Como em anos anteriores, neste dia 21 de setembro é comemorado no mundo inteiro o Dia Internacional contra as Monoculturas de Árvores. Destinado a fortalecer a luta contra o avanço dos "desertos verdes" de árvores, a jornada visa denunciar os impactos deste modelo sobre as vidas de milhões de pessoas por ele afetadas.

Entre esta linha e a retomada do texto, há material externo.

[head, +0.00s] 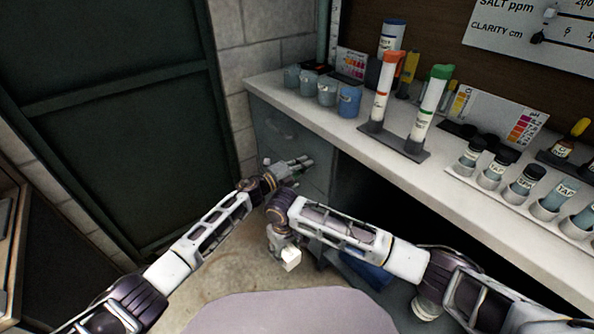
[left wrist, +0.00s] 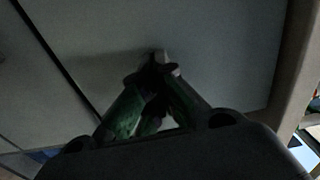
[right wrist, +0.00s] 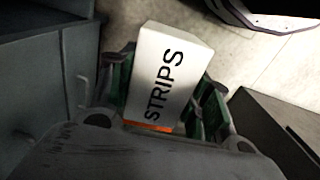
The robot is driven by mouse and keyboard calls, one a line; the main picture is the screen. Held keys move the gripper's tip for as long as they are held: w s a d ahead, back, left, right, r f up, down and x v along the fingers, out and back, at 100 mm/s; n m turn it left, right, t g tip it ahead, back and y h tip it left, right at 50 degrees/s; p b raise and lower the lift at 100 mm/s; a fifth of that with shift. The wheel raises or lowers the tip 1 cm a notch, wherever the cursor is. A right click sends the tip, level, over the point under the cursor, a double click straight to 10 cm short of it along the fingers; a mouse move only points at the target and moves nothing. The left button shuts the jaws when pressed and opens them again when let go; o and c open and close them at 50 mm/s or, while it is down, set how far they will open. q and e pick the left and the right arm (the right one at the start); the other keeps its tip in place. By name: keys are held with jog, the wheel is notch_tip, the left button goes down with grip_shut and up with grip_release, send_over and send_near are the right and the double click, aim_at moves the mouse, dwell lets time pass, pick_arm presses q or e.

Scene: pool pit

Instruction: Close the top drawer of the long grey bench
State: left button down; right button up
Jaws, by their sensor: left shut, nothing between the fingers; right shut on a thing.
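The long grey bench (head: 470,185) has a pale top and a grey drawer stack at its left end. The top drawer (head: 275,128) has a plain grey front that looks about flush; I cannot tell if a small gap remains. My left gripper (head: 306,162) is shut and empty at the drawer fronts. In the left wrist view its fingertips (left wrist: 160,60) are against or very close to a grey panel (left wrist: 215,45), with a dark seam at left. My right gripper (head: 288,262) is shut on a white box marked STRIPS (right wrist: 165,75), low in front of the bench.
The bench top carries blue-grey cups (head: 326,92), a rack with two tubes (head: 405,140) and a tray of capped bottles (head: 515,190). A dark green door (head: 110,120) is at left. Under the bench is a dark open space. Clear floor (head: 225,275) lies below my arms.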

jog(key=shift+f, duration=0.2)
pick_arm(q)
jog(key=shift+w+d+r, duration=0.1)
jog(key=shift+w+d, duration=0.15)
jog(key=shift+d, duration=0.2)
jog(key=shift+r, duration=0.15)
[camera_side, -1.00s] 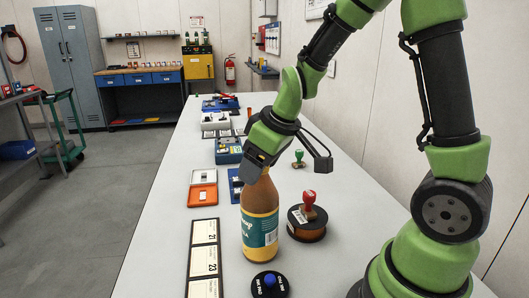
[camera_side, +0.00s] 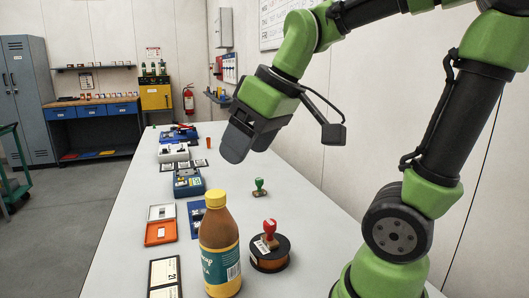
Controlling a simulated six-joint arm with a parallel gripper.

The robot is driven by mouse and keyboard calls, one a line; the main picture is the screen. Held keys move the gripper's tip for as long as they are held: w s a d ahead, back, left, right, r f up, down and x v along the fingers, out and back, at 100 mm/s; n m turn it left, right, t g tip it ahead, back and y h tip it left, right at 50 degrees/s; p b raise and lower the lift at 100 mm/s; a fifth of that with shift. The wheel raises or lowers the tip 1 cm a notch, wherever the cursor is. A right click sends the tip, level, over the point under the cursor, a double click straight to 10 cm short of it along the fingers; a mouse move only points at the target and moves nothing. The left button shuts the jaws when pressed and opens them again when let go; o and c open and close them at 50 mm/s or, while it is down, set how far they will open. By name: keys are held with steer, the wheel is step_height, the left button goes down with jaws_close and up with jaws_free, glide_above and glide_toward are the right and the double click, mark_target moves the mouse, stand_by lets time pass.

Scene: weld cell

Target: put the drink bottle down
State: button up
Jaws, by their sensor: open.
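The drink bottle (camera_side: 220,248) stands upright on the white table (camera_side: 118,235) near the front. It has a yellow cap, a brown and yellow body and a teal label. My gripper (camera_side: 247,146) is open and empty, above the bottle and a little to its right, clear of the cap. Nothing hides the upper part of the bottle; its base is close to the lower picture edge.
A round dark holder (camera_side: 270,254) with a red-handled stamp (camera_side: 269,231) stands just right of the bottle. A green stamp (camera_side: 259,187) is behind it. Left are an orange-and-white box (camera_side: 160,233) and a dark-framed card strip (camera_side: 165,273). Several devices line the table behind.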

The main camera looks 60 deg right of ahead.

A árvore escolhida para tais monoculturas varia conforme o objetivo das empresas que as promovem e plantam. É assim que os pinheiros e eucaliptos visam providenciar matéria-prima para a indústria da celulose; a teca, o pinheiro e a gmelina para a indústria da madeira; o dendezeiro para a indústria do agrocombustível; a seringueira para a indústria automobilística; várias espécies (particularmente de eucaliptos e pinheiros) para o negócio do mercado de carbono.


Os impactos sociais e ambientais das monoculturas de árvores são muitos e extremamente sérios sobre solos, água, flora e fauna, mas o impacto mais grave é o decorrente da ocupação dos territórios de povos indígenas, tradicionais ou camponeses, que os priva dos meios de vida que até então obtinham em seus territórios ancestrais.


A ocupação territorial por parte dessas empresas tem muitas semelhanças com a de uma invasão militar. Da mesma forma que nas invasões convencionais, não são os empresários nem os governantes dos países responsáveis pela invasão que o fazem pessoalmente. A invasão é iniciada com a chegada de emissários empresariais, que prometem paz, empregos, riqueza e desenvolvimento. Posteriormente chegam os funcionários de governo anunciando que foi assinado um acordo com a empresa, que irá beneficiar enormemente a população local, e convocando para colaborar com ela.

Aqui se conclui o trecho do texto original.